Stopping the Christian Holocaust
January 4, 2016
This column by ACRU Senior Fellow Robert Knight was published January 4, 2016 by The Washington Times.
When is genocide not genocide?
Answer: when it’s committed against Christians. That’s the current de facto policy of the Obama administration, which is clearing the way to admit thousands more Syrian Muslim refugees to the United States while blocking Christians.
The disparity exists because Syria is a nation-state whose government is abusing its own people, a situation that qualifies the victims for persecution status under U.S. law. Meanwhile, the Islamic State (ISIS) has conquered large portions of Syria and Iraq. Although it is operating like a government, it’s not an officially recognized state.
Christians who are crucified, tortured, raped, enslaved and suffer wholesale destruction of their communities by the Islamic State apparently don’t qualify for asylum.
To rectify this horrific disparity, Republican Rep. Dana Rohrabacher of California is sponsoring The Save Christians from Genocide Act (H.R. 4017).
Introduced on Nov. 5, the bill was assigned in early December to the House Subcommittee on Immigration and Border Security. It calls for designating Christians and Yazidis as targets of genocide and would, therefore, give them heightened refugee status. It also says, “ISIS and its leaders should be charged with genocide, crimes against humanity, and war crimes.”
Following the Dec. 2 terrorist attack in San Bernardino, Calif., GOP presidential candidate Donald Trump ignited a national debate by calling for a halt to Muslim immigrants to the United States. He and others suggested that Christians, who share America’s founding faith and are being singled out and killed by jihadists, would be more suitable candidates for refugee status.
Republican Sen. Ted Cruz of Texas noted that Christians represent “no meaningful risk of committing acts of terror.” Former Florida Republican Gov. Jeb Bush also weighed in, saying the U.S. should concentrate on helping “the Christians [who] are being slaughtered.”
Defending his plan to bring 10,000 Syrian Muslim refugees to the United States next year, President Obama told reporters on Nov. 16 at the G-20 conference in Turkey that such comments were “shameful. That’s not American. That’s not who we are. We don’t have a religious test for our compassion.”
Well, here’s the problem. The Islamic State, along with Boko Haram and other Islamic jihadists, has already imposed a religious test whose aim is a Christian holocaust.
Unlike Muslim refugees who could enter many nearby Muslim nations, Christians have no place to go. Israel, the safest place for them, can take only a few. Lebanon, which still has a substantial Christian minority, is extremely volatile, with numerous terrorist incidents.
The Islamic State is not the only threat. In April, Muslims in a boat that left Libya for Italy with 105 refugees from the Ivory Coast, Mali and Senegal found a dozen Christians from Nigeria and Ghana among them. Failing the religious test, the Christians were thrown overboard to their deaths, Italian police reported.
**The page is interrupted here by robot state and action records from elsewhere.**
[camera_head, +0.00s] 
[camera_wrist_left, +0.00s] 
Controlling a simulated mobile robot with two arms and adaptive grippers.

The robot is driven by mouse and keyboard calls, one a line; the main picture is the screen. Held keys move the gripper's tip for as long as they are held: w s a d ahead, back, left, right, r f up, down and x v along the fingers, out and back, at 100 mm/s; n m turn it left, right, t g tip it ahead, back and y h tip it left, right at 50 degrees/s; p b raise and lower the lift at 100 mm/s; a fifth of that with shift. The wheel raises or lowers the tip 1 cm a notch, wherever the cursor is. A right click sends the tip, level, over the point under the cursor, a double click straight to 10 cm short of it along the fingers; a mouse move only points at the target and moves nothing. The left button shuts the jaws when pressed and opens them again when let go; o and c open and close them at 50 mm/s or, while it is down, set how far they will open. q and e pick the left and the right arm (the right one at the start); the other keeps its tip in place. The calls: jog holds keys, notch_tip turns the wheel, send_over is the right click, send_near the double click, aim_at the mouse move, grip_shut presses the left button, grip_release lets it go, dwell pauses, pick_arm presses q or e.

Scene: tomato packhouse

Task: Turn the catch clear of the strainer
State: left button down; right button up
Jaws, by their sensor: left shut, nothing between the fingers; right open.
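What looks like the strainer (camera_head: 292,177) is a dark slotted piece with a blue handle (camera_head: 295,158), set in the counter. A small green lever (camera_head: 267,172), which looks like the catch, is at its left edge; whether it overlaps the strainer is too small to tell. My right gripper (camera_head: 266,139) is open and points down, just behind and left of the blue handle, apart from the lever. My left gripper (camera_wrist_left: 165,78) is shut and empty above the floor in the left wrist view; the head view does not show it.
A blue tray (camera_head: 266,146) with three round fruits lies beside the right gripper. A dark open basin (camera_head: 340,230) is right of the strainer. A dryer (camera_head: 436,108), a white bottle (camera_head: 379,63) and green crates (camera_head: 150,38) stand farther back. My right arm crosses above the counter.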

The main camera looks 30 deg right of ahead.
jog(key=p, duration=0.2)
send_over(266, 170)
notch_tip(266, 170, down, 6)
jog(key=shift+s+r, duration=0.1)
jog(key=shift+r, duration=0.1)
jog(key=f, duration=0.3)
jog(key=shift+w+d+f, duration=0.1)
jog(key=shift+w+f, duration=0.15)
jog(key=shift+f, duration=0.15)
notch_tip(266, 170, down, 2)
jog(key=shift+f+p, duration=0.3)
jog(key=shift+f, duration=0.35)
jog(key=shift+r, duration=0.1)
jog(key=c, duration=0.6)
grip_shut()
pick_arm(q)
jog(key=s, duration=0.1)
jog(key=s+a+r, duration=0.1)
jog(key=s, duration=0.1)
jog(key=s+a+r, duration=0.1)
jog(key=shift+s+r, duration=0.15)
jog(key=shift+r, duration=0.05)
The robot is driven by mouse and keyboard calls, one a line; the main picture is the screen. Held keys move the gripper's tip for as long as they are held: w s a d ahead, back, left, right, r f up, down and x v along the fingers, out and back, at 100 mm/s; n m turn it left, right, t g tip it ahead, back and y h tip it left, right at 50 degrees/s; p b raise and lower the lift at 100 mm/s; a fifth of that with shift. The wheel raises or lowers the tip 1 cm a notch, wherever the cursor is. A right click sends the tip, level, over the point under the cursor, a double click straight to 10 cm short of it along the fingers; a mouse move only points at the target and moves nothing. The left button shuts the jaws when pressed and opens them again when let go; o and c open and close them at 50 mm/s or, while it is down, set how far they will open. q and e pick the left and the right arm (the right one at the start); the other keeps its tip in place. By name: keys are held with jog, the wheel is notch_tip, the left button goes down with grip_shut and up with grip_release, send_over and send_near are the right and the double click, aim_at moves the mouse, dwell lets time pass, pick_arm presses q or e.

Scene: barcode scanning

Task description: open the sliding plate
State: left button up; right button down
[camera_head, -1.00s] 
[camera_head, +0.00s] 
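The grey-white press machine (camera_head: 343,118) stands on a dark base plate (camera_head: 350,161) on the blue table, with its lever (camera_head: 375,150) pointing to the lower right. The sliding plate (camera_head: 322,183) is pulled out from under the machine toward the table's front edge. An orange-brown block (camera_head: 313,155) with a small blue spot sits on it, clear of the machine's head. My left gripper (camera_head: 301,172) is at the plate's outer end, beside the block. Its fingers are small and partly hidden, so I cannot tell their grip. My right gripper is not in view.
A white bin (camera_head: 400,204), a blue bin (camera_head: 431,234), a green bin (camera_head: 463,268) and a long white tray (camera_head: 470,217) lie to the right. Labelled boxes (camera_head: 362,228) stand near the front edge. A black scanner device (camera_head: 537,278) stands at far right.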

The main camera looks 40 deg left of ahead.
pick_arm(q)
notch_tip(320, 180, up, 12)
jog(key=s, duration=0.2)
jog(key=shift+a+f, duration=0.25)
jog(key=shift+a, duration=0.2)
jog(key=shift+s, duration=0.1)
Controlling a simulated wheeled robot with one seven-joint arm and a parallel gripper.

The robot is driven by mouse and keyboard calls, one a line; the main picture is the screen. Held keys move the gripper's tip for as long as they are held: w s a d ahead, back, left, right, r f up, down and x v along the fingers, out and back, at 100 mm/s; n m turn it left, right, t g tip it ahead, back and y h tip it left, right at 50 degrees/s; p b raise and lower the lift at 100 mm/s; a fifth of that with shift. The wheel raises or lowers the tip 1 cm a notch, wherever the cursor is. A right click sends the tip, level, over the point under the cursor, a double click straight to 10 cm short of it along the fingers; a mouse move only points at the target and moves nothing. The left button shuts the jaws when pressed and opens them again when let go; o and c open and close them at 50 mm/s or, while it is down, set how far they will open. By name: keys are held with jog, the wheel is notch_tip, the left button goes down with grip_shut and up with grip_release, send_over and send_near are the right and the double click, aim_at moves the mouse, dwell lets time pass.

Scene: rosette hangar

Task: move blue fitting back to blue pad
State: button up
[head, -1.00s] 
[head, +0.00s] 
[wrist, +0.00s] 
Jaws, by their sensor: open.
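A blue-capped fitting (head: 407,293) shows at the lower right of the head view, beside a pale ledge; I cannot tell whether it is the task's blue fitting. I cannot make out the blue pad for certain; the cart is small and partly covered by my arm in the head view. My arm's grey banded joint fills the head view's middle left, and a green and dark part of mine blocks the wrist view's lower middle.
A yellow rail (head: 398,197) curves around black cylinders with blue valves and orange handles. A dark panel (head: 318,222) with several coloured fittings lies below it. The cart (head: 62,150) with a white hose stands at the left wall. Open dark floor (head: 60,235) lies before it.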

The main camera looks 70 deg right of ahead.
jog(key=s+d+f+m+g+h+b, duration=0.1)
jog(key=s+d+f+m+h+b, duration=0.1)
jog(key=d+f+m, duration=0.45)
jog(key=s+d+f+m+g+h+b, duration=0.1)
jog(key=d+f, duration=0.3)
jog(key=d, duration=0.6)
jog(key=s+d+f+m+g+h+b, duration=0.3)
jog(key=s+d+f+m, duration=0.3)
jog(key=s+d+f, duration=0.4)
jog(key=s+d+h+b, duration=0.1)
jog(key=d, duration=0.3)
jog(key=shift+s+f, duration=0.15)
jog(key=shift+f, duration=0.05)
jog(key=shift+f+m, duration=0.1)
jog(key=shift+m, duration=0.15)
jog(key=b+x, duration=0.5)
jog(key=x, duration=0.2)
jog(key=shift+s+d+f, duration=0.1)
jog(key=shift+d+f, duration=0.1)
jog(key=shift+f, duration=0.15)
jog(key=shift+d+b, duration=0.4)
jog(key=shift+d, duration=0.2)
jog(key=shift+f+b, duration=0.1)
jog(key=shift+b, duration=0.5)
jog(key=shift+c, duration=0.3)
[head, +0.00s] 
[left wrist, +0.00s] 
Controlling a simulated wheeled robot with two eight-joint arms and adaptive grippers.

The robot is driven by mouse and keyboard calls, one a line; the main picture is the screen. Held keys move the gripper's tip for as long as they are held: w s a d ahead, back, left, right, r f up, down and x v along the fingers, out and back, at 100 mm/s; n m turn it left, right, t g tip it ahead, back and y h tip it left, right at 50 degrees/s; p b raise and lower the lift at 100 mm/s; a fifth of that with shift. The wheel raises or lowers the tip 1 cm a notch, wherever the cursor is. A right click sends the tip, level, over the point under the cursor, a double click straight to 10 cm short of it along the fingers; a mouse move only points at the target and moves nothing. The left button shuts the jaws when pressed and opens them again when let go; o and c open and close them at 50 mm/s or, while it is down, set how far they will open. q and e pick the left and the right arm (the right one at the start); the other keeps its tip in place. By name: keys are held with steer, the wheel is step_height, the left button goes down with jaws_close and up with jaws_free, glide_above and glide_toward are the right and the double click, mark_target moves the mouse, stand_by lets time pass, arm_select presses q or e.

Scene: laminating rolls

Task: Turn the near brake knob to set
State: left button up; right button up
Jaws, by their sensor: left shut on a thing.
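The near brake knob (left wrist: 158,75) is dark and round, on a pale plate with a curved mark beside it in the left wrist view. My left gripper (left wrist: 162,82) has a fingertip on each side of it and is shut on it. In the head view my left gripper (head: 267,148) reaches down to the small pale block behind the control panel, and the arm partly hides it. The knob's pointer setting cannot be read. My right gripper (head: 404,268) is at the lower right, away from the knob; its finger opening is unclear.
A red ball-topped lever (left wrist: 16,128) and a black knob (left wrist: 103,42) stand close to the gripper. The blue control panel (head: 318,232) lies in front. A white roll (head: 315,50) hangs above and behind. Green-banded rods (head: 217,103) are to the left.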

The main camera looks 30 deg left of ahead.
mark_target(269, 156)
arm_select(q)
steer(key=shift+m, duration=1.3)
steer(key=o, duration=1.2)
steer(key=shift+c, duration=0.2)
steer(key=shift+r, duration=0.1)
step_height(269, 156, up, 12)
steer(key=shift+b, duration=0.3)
At a Dec. 4 Heritage Foundation panel on the Islamic State’s persecution of religious minorities, Patrick Kelly of the Knights of Columbus said, “We have evidence that Christians in the camps are being targeted, that ISIS and other militias are sending assassins into the camps, that there is sex slavery and kidnapping.”
A letter sent to Secretary of State John Kerry by 30 religious leaders, scholars and experts on religious freedom on Dec. 4 urges the Obama administration to declare Christians genocide victims under the United Nations’ Genocide Convention.
The letter cites “ISIS assassinations of Church leaders; mass murders; torture, kidnapping for ransom in the Christian communities of Iraq and Syria; its sexual enslavement and systematic rape of Christian girls and women; its practices of forcible conversions to Islam; its destruction of churches, monasteries, cemeteries, and Christian artifacts; and its theft of lands and wealth from Christian clergy and laity alike.”
An official U.S. genocide designation would put pressure on the U.N. to initiate international action to stop the slaughter that the Obama administration inexplicably has treated as no big deal unless the victims are Muslims.
The administration appears to be moving toward declaring the Yazidis as victims of the Islamic State’s genocide — but not Christians. The Yazidis practice a syncretistic mix of monotheistic paganism, with elements of Islam. Unlike the Yazidis, who must convert or die, Christians are one of the Peoples of the Book mentioned in the Koran, so they can pay a jizya (tax) and survive. But that’s not a real choice, and it depends on the volatile moods of their captors.
“Even if you pay, you’re not going to be able to practice your religion,” Professor Robert Destro of Catholic University’s Columbus School of Law told the Catholic News Agency. “You’re going to be forced to leave, and you will likely be killed.”
The U.S. Commission on International Religious Freedom has urged a Christian genocide designation, as has Pope Francis, who in July declared that the jihadists’ atrocities are part of a “third world war, waged piecemeal, which we are now experiencing,” and that “a form of genocide is taking place, and it must end.”
From his lips to God’s ears. And more ears in Washington.